One question is on your market conditions in the complex scrap material area. I guess, in the quarter report you where were saying that, that you're facing or you're exposed to intense competition there. Maybe can you put that in the context because my basic understanding was that the more complex materials you looked at, this is the area where you usually have less competition because it's more complicated and therefore it needs more technical expertise to process it. So what is the background? And what are the kind of competitors which are causing you apparently some headache here?

J
Jürgen Schachler
Chairman of Executive Board & CEO

Thanks for the question Mr. Brauneiser. We are talking about strength, right? Complex strength?

R
Rochus Brauneiser
Head of Steel Research

Complex strength, yes.

J
Jürgen Schachler
Chairman of Executive Board & CEO

Yes, so this, of course, we see this that the demand when we talk about printed circuit boards or others, we see that next to the European market is only U.S. market. So -- and we see that there's more Asian concentrating on this as well. Specifically the Japanese but also Europeans are coming up there. So that's what we're seeing. But it's becoming more difficult in Europe. So with the technologies that we are applying there, I think we will see an advantage as well but we know that specifically, the Japanese did install pre-processing facilities in Europe. And with this, of course, the demand for it is increasing and such is the competition for it.

Operator

[Operator Instructions] Haven't received any further questions.

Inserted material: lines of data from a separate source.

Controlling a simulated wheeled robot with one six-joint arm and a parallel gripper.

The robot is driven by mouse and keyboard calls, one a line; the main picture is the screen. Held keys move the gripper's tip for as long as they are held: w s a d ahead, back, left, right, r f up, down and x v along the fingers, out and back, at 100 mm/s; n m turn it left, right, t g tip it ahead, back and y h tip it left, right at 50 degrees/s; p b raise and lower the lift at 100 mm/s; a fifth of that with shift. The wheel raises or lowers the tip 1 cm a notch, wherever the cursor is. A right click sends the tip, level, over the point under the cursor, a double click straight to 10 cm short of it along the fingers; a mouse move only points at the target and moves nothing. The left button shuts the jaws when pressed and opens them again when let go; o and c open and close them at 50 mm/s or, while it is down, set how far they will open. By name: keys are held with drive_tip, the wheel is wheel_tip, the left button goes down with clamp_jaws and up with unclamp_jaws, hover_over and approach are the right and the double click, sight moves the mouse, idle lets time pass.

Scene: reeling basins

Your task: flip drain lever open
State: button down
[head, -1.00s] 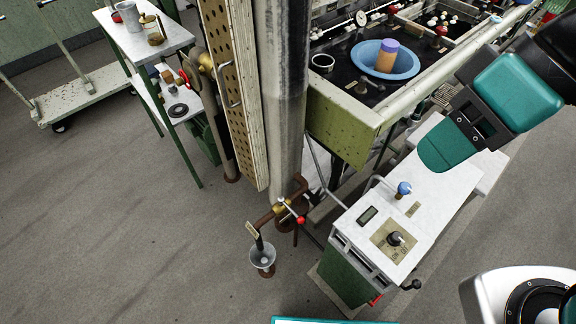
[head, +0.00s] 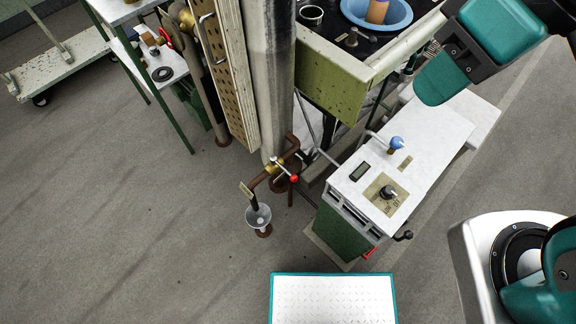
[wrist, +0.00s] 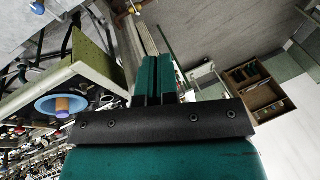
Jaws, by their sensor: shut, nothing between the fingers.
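The drain lever (head: 285,170) is a thin handle with a red ball end. It sits on a brass valve (head: 273,167) in a brown pipe, low beside the grey column in the head view. The handle slants down to the right across the pipe. The pipe's spout ends over a small grey funnel (head: 258,215). My gripper (head: 432,92) is at the upper right, above the white-topped cabinet and well apart from the lever. In the wrist view my gripper (wrist: 156,72) has its teal fingers together with nothing between them. I cannot make out the lever there.
A white-topped cabinet (head: 430,130) with a blue knob and a dial stands right of the valve. The green basin (head: 345,105) is behind it, with a blue bowl (head: 402,18). A perforated panel (head: 222,75) stands left of the column.

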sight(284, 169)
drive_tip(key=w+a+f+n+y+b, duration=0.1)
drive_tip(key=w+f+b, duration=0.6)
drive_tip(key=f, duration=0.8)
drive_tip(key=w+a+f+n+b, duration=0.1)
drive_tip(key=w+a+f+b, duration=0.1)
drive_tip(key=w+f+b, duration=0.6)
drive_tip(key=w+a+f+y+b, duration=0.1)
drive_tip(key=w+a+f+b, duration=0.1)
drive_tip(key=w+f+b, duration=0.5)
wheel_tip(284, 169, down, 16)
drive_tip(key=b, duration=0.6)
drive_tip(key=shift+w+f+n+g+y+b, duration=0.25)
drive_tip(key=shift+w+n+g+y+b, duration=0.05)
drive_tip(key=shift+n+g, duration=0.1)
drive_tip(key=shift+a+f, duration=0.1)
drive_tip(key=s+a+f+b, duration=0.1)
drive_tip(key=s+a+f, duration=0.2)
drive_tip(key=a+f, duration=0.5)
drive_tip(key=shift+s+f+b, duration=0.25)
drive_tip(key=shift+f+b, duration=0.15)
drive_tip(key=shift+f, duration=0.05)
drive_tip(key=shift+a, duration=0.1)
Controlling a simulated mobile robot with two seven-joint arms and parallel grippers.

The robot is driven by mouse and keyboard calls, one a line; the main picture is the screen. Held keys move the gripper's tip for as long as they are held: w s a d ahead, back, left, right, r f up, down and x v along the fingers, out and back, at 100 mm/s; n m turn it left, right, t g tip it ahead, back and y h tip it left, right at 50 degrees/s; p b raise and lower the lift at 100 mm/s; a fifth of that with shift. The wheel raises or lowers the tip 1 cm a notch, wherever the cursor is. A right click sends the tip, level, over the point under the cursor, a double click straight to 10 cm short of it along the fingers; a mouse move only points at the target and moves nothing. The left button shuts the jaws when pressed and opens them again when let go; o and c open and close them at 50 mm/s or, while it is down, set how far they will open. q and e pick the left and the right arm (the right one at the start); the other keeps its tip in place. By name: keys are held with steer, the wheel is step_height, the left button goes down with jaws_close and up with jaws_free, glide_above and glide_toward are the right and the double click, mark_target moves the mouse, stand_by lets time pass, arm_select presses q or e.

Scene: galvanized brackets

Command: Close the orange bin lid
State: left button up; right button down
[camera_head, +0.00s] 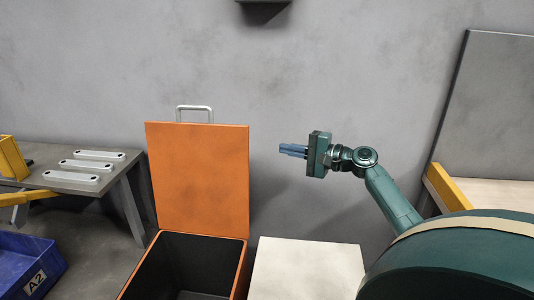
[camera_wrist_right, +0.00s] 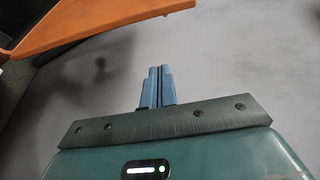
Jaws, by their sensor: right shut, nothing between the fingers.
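The orange bin (camera_head: 243,274) stands at the bottom centre-left of the head view, with a dark interior. Its orange lid (camera_head: 198,180) is up, standing about vertical at the bin's back edge, with a pale handle (camera_head: 194,107) on top. My right gripper (camera_head: 283,149) is shut and empty, in the air to the right of the lid and apart from it, fingers pointing left. In the right wrist view the shut blue fingers (camera_wrist_right: 158,73) show, and the lid (camera_wrist_right: 105,22) crosses the upper left. My left gripper is not in view.
A pale flat-topped block (camera_head: 305,268) stands right of the bin. A grey table (camera_head: 112,172) with several pale brackets (camera_head: 85,166) is at left, a blue A2 crate (camera_head: 22,262) below it. A yellow-edged bench (camera_head: 447,186) is at right. The wall is behind.

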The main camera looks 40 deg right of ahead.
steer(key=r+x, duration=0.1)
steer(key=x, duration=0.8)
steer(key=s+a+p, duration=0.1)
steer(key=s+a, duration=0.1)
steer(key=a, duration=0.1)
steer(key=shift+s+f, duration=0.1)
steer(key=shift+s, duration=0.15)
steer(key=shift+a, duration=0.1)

I hand back to you gentlemen.

A
Angela Seidler

Okay, thank you very much for your attendance and your questions. Next conference call we going to have on May 15 and we're going to report about our Q2 results. We are very much looking forward to that. So I wish you all a nice afternoon and all the best, thank you very much.

J
Jürgen Schachler
Chairman of Executive Board & CEO

Thank you very much and bye-bye.

Operator

Ladies and gentlemen, thank you for your attendance. This call has been concluded. You may disconnect.